▸ **STATED EXERCISE**
Report how many lines contain "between"; state the number and nothing else.

▸ **AVAILABLE DATA**
start
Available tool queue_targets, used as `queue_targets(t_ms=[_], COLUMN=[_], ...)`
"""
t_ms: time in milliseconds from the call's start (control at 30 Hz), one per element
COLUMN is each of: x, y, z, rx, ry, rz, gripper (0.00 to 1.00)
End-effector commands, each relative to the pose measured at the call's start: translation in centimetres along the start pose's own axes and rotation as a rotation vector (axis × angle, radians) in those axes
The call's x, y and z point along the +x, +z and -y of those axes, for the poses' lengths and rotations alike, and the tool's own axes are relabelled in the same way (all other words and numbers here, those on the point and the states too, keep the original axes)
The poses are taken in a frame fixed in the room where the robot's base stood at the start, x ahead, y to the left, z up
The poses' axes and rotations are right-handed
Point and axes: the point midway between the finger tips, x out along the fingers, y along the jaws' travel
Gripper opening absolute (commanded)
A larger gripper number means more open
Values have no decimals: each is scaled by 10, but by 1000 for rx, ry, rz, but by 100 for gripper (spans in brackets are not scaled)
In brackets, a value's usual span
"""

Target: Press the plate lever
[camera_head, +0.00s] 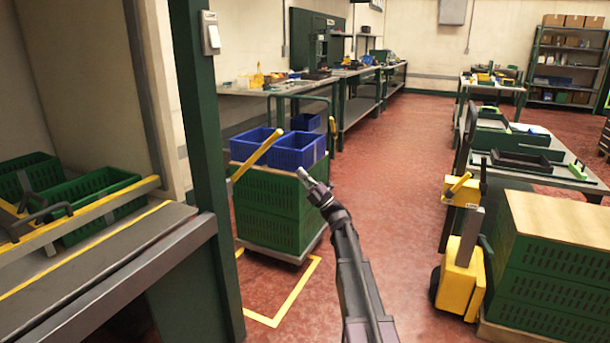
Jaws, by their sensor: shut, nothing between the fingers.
end
▸ **REPLY TO THE TASK**
2